Constance was assigned a cell equipped with a gaslight, a washing tub, a slop pan, a shelf, tin mugs, a salt cellar, a plate, a wooden spoon, a Bible, a slate, a pencil, a hammock, bedding, a comb, a towel, a broom and a grated peephole. Like the other inmates, she wore a brown serge dress. Her breakfast was a pint of cocoa and molasses; lunch was beef, potatoes and bread; supper bread and a pint of gruel. For the first few months of her sentence she was forbidden from speaking to other inmates and from receiving visitors - the Reverend Wagner and Miss Gream applied for special permission to see her, but were turned down. Each day she cleaned her cell and went to chapel. Usually she was then set to work, perhaps making clothes, stockings or brushes for fellow prisoners. She had a bath a week, and a library book if she chose. For exercise she walked in single file, six feet behind the preceding convict, around the enclosed marshy waste ground that ringed the prison buildings. She could see Westminster Abbey to the north, smell the river to the east. Jack Whicher's home was a block away, invisible behind Millbank's high walls.

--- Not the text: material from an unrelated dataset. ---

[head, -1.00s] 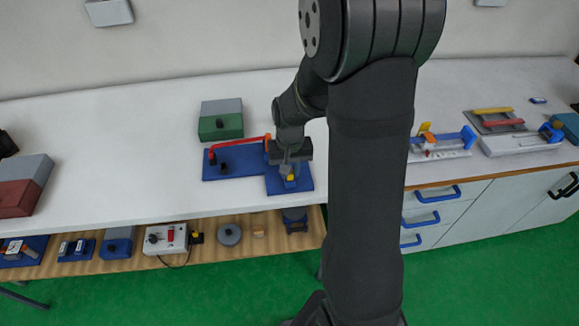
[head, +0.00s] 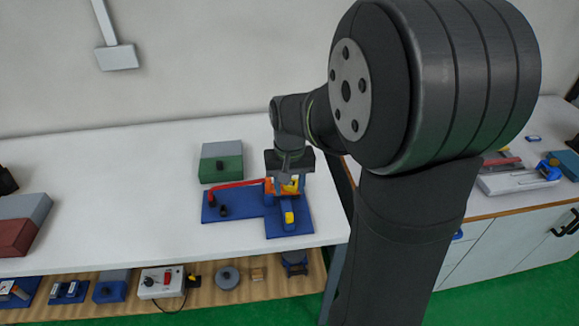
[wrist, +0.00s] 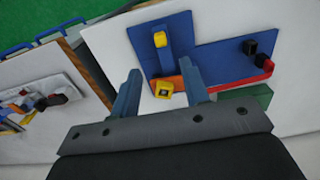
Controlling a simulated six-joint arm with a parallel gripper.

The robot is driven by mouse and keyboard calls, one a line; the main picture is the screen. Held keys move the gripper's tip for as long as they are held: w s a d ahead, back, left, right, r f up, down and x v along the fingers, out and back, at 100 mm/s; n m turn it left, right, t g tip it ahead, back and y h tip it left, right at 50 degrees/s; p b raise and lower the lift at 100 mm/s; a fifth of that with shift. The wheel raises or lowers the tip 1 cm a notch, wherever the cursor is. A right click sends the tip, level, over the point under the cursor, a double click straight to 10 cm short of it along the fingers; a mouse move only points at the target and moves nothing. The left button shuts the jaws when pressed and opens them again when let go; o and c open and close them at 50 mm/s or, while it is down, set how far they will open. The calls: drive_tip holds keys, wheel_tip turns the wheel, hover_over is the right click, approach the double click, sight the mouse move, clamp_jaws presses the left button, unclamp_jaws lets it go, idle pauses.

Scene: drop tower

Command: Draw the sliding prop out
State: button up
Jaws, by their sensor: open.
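A blue base (head: 240,207) lies on the white table with a red bar (head: 240,184) along its back edge. An orange block (head: 268,186) is at the bar's right end. A blue piece with a yellow end (head: 289,217) stands on the base's front right part; its yellow top also shows in the wrist view (wrist: 160,39). My gripper (head: 289,188) is open above the base's back right part. In the wrist view, a yellow block with a dark mark (wrist: 165,88) shows between the open fingers (wrist: 159,68). I cannot tell which part is the sliding prop, or whether the fingers touch anything.
A green and grey block (head: 221,162) stands behind the base. Black knobs (head: 222,210) rise from the base's left part. A red and grey block (head: 18,235) is at far left. A wooden shelf (head: 205,305) below holds several devices. The table between is clear.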

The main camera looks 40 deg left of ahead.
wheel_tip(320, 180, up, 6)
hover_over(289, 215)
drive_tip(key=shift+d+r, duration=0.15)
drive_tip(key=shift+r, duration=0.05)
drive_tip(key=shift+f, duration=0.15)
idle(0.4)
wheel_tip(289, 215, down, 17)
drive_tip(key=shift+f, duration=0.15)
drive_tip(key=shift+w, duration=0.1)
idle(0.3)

Whicher, meanwhile, took up his life again. In 1866 he married his landlady, Charlotte Piper, a widow three years his senior. If he had ever been legally married to Elizabeth Green, the mother of his lost son, she must have been dead now. The service took place on 21 August at St Margaret's, an exquisite sixteenth-century church in the grounds of Westminister Abbey, where sheep grazed on the green.

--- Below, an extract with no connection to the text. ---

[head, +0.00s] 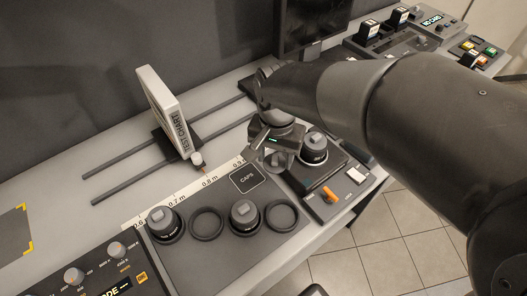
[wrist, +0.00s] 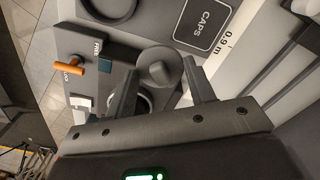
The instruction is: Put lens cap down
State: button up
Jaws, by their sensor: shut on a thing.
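My gripper (head: 275,158) is above the gap between the mat and the control box. In the wrist view its two fingers (wrist: 160,82) stand either side of a dark round lens cap (wrist: 156,63) with a grey knob and are shut on it.
A control box with an orange lever (head: 329,194) and a round knobbed piece (head: 314,148) stands right of the gripper. A white test chart (head: 164,108) stands behind left on rails. A knob panel (head: 95,277) is at front left.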

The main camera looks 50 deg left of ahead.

Elizabeth Gough had also married that year. At the church of St Mary Newington, Southwark, on 24 April 1866, almost a year to the day after Constance Kent's confession, she became the wife of John Cockburn, a wine merchant.

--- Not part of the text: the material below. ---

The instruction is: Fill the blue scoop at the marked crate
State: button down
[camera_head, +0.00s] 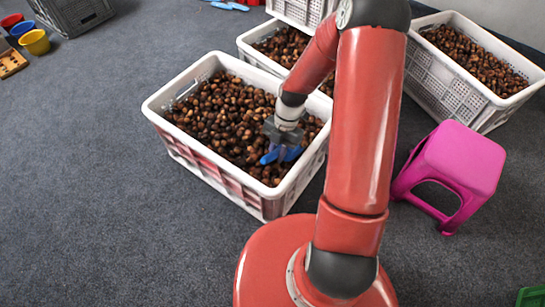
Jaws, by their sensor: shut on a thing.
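A white crate (168,132) full of brown chestnuts stands on the floor left of my arm. Reddish patches show on its near side wall; I cannot make out a clear mark. My gripper (283,137) points down over the right part of this crate, inside its rim. It is shut on the blue scoop (278,155), whose handle is mostly hidden by the gripper. The scoop is low at the chestnut surface. I cannot tell how deep it sits or whether it holds chestnuts.
Another white crate (247,50) of chestnuts stands behind, partly hidden by my arm. A third (426,78) is at the right. A magenta stool (464,158) stands right of my arm. Colored buckets (35,42) and a grey crate (72,15) are far left. The left floor is clear.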

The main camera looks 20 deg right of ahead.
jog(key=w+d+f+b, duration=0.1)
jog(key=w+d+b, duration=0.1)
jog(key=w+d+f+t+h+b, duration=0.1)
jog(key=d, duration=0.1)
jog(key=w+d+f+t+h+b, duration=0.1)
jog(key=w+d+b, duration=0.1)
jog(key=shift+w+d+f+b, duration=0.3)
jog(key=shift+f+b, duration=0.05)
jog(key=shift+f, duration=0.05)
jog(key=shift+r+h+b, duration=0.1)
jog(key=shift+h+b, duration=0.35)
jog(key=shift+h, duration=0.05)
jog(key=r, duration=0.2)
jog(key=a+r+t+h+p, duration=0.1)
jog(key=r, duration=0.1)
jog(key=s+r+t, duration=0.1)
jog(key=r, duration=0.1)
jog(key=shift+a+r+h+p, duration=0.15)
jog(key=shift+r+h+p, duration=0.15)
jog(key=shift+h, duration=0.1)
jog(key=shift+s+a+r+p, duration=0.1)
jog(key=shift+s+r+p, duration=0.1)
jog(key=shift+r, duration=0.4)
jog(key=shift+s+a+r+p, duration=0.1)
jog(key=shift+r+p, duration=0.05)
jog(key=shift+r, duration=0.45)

By the beginning of the next year Whicher was working as a private investigator. He didn't need the money - his pension was adequate, and the new Mrs Whicher had a private income. But now that he had been vindicated, his brain was cleared of congestion and his appetite for detection had returned.

Private inquiry agents, such as Charley Field and Ignatius Pollaky, were thought to embody the most sinister aspects of detection. Sir Cresswell Cresswell, the judge who presided over the divorce court, fulminated in 1858 against 'such a person as Field': 'of all the people in the world the people of England have the greatest objection to anything like a spy system. To have men running after them wherever they go and making notes of all their actions is what they hold in utter abhorrence. Everything of the kind is held in the greatest detestation in this country.' In Wilkie Collins'
Armadale
, published in 1866, the private detective is a 'vile creature whom the viler need of Society has fashioned for its own use. There he sat - the Confidential Spy of modern times, whose business is steadily enlarging, whose Private Inquiry Offices are steadily on the increase. There he sat - the necessary Detective . . . a man professionally ready on the merest suspicion (if the merest suspicion paid him) to get under our beds, and to look through gimlet-holes in our doors; a man who . . . would have deservedly forfeited his situation, if, under any circumstances whatever, he had been personally accessible to a sense of pity or a sense of shame.' The work was well-paid, if uncertain: in 1854 Field received fifteen shillings a day, plus expenses, to spy on a Mrs Evans, and an extra six shillings a day if he obtained the evidence of adultery that her husband required in order to divorce her.